Following is the full text of the interview:

Tasnim: Recently, North Korea fired another ballistic missile over Japan, a direct challenge to the United States just days after a new sanctions resolution adopted by the United Nations Security Council that was intended to force the country to halt its accelerating nuclear and missile tests. What’s your take on the recent launch? Do you believe more sanctions can stop Pyongyang?
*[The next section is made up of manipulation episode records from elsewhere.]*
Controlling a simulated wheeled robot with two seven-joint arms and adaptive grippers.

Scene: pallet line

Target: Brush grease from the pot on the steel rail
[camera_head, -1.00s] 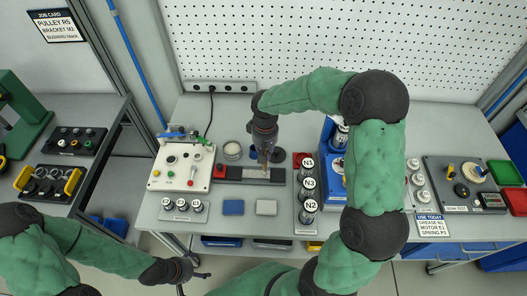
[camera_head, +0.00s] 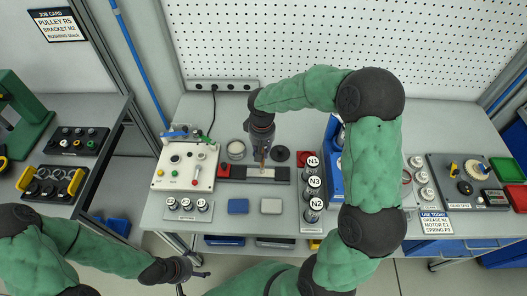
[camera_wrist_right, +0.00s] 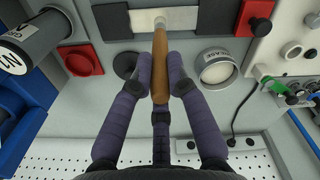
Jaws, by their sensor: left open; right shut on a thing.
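My right gripper (camera_head: 262,141) is shut on the brush's wooden handle, which shows between its fingers in the right wrist view (camera_wrist_right: 160,67). The brush (camera_head: 263,158) points down over the pale steel rail (camera_head: 282,173), which also shows in the wrist view (camera_wrist_right: 182,17). I cannot tell whether the tip touches it. The round grease pot (camera_head: 236,149) stands just left of this gripper, open on top with pale contents; it also shows in the wrist view (camera_wrist_right: 216,68). My left gripper (camera_head: 194,274) is open and empty, low in front of the bench.
A dark round disc (camera_head: 280,154) lies right of the brush. Labelled canisters (camera_head: 314,182) stand further right. A white control box (camera_head: 184,168) is at the left. Blue (camera_head: 238,206) and grey (camera_head: 271,206) blocks lie in front of the rail.

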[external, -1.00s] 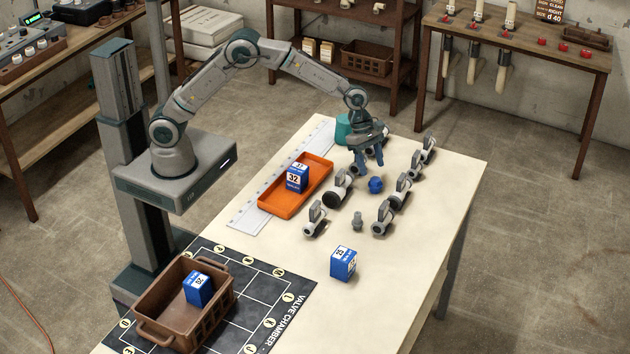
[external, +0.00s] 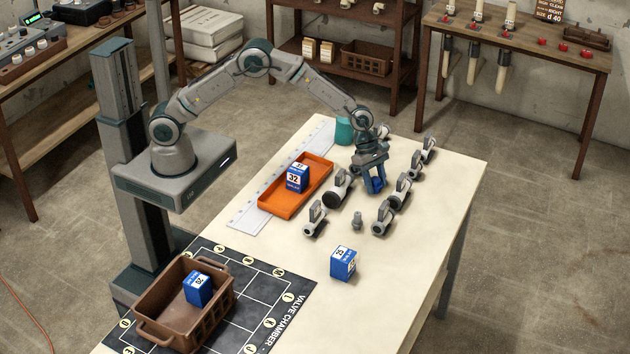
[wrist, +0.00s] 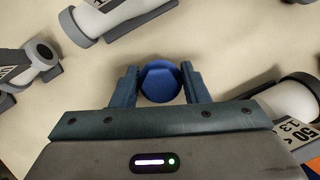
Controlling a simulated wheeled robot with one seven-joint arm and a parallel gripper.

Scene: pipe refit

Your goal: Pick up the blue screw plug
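The blue screw plug (wrist: 161,82) is round and stands on the pale table between the fingers of my gripper (wrist: 160,84) in the wrist view. One finger is on each side, very close to it; I cannot tell whether they touch it. In the external view my gripper (external: 374,188) points down over the plug (external: 377,184), which is mostly hidden behind the fingers. The plug appears to be at table height.
Grey-and-white valves surround my gripper, including one with a dark round end (external: 337,188) to its left and another (external: 383,217) in front. A small grey plug (external: 357,220) stands nearby. An orange tray (external: 283,206) lies left. The table front right is clear.

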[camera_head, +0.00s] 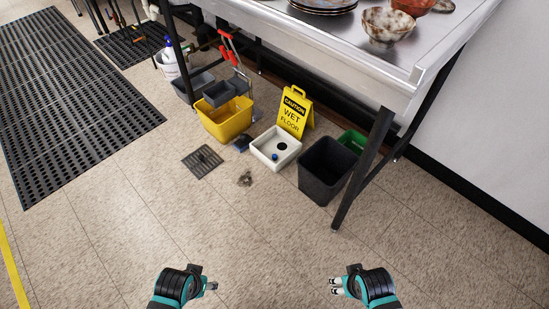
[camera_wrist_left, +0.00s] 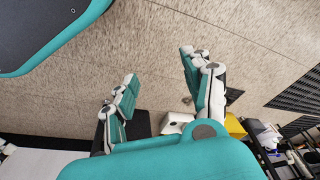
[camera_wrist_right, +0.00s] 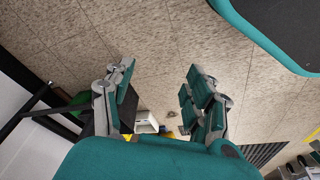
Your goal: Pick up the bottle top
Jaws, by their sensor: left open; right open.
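The basin also shows small in the right wrist view (camera_wrist_right: 146,120), but the blue piece cannot be made out there. My left gripper (camera_head: 211,286) is open and empty above the floor at the lower middle, well short of the basin. It shows in the left wrist view (camera_wrist_left: 160,68). My right gripper (camera_head: 336,286) is also open and empty, to the right of it, and shows in the right wrist view (camera_wrist_right: 160,70).
A black bin (camera_head: 326,171) stands right of the basin, by a table leg (camera_head: 362,168). A yellow wet-floor sign (camera_head: 294,112) stands behind it. A yellow mop bucket (camera_head: 226,118) and a floor drain (camera_head: 202,161) are to the left. The steel table (camera_head: 340,55) overhangs behind. The front floor is clear.

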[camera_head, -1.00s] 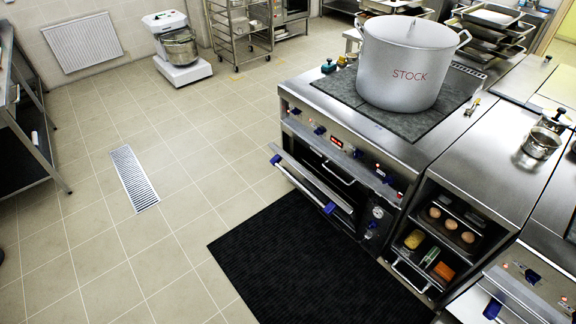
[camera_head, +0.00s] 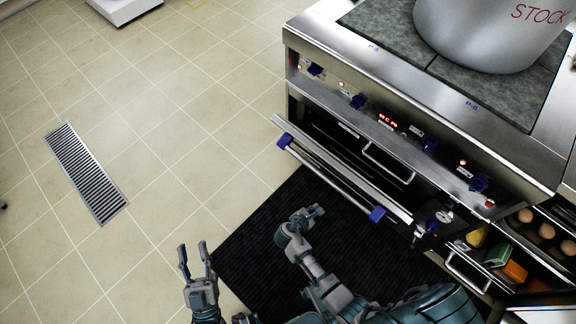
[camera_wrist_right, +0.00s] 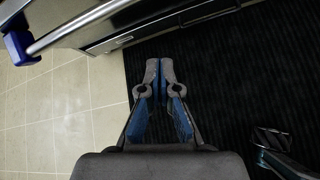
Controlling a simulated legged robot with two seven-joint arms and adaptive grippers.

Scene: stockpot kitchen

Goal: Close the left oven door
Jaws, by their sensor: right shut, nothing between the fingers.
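The left oven door (camera_head: 318,155) stands partly open, tilted out from the stove front. Its steel bar handle (camera_head: 330,182) has blue end brackets. In the right wrist view the handle (camera_wrist_right: 75,24) and one blue bracket (camera_wrist_right: 19,47) show at upper left. My right gripper (camera_head: 316,212) is shut and empty over the black mat, below the handle in the picture and apart from it. Its closed fingers also show in the right wrist view (camera_wrist_right: 159,66). My left gripper (camera_head: 192,248) is open and empty, further left over the tiles.
The stove front carries blue knobs (camera_head: 358,101) above the door. A stockpot (camera_head: 480,35) stands on the cooktop. A black mat (camera_head: 262,250) lies on the floor. The tiled floor at left is clear, with a drain grate (camera_head: 85,172).
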Cunningham: No, all indicators and statements from the North Korean government emphatically show that Pyongyang will not stop its nuclear weapons and missiles programs as a result of economic sanctions imposed by the US-led United Nations Security Council. Even many American and Western sources concur that North Korea will not desist from developing its military capabilities. As Russian President Vladimir Putin said recently, “North Koreans would rather eat grass than give up their weapons programs.” Putin is using hyperbole to emphasize the attitude of defiance. The situation in North Korea is not anywhere as dire as “eating grass”. Reports indicate that the country has plentiful reserves of stored fuel oil. So these sanctions will not have any physical impact on North Korea’s military development. I think, however, that Russia and China should not have voted for the latest sanctions. Such sanctions are counter-productive. They are also legally and morally questionable, especially given that they are initiated by the biggest rogue regime on the planet, the United States. The whole logic behind the sanctions is one that stems from American aggression towards North Korea. Russia and China should refuse to, in effect, support this logic by voting for more sanctions. Russia and China should instead put all emphasis on the legal obligation for all parties, especially the United States, to enter into diplomacy and dialogue.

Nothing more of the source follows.